LISTED RECORDS:

>> BEGIN

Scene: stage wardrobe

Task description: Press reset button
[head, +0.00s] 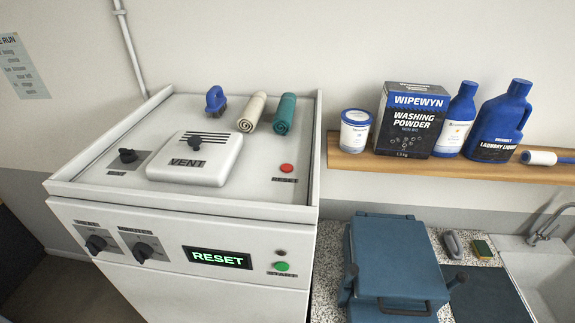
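A white machine (268,195) stands at the left and centre. A red round button (287,168) sits on its top panel near the right rim, with a small label below it that is too blurred to read surely. A lit display (217,257) on the front reads RESET in green. A green button (282,266) is to the right of the display, with a small dark round part (280,253) above it. Neither of my grippers shows in the head view, and nothing covers the red button.
A raised VENT cover (195,174), a black knob (127,155), a blue brush (215,99) and two rolled cloths (251,112) (285,114) are on the machine top. A wooden shelf (350,163) holds cleaning products. A blue case (397,260) stands on the speckled counter beside the sink (545,265).

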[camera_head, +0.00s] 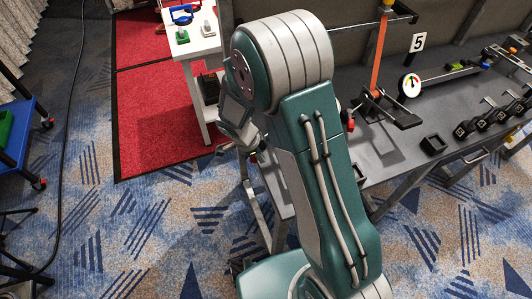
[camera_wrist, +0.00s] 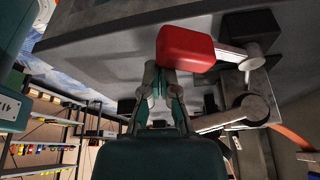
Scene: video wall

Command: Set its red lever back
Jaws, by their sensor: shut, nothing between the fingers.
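The red lever grip (camera_wrist: 186,48) is a rounded red block on a short metal arm in the wrist view. The arm joins a grey metal pivot and bracket (camera_wrist: 248,100) to its right. My gripper (camera_wrist: 160,78) is shut and empty, its fingertips close beside the lower left of the red grip. I cannot tell whether they touch it. In the head view a small red end (camera_head: 350,125) shows just right of my arm, beside a black clamp-like fixture (camera_head: 392,111) with an upright orange strip (camera_head: 377,58). My arm hides my gripper there.
The dark grey bench (camera_head: 455,92) carries a round dial (camera_head: 410,84), a number 5 sign (camera_head: 417,42), a small black box (camera_head: 433,144) and several black blocks at right. A white table (camera_head: 195,45) stands on red carpet at upper left. A blue cart (camera_head: 22,125) is far left.

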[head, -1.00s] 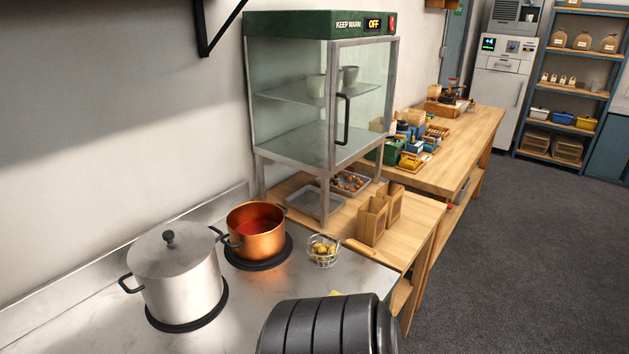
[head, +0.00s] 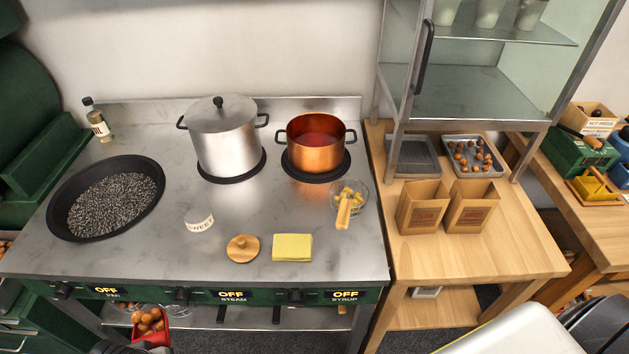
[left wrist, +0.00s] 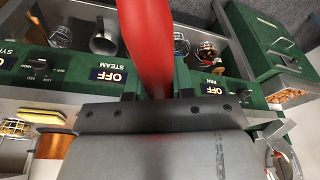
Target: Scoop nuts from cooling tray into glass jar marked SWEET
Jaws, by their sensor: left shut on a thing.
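A label reading SWEET (head: 199,223) stands on the stove top; the clear jar around it barely shows. A wooden lid (head: 242,248) lies to its right. The cooling tray (head: 500,168), a metal tray with several brown nuts (head: 474,155), sits on the wooden counter below the glass cabinet. My left gripper (left wrist: 157,88) is shut on a red tool, which rises from the jaws in the left wrist view (left wrist: 148,40). Red shows at the head view's bottom edge (head: 156,338), beside orange-brown nuts (head: 147,321); I cannot tell whether they lie in it or behind. My right gripper is out of view.
A dark pan of dark grains (head: 105,200), a steel pot (head: 222,140) and a copper pot (head: 316,150) stand on the burners. The stove's front is fairly clear.

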>> END

OBJECTIVE: In the entries above, identify each line that includes the string "Scene", then copy it.

RESPONSE BELOW:
Scene: stage wardrobe
Scene: video wall

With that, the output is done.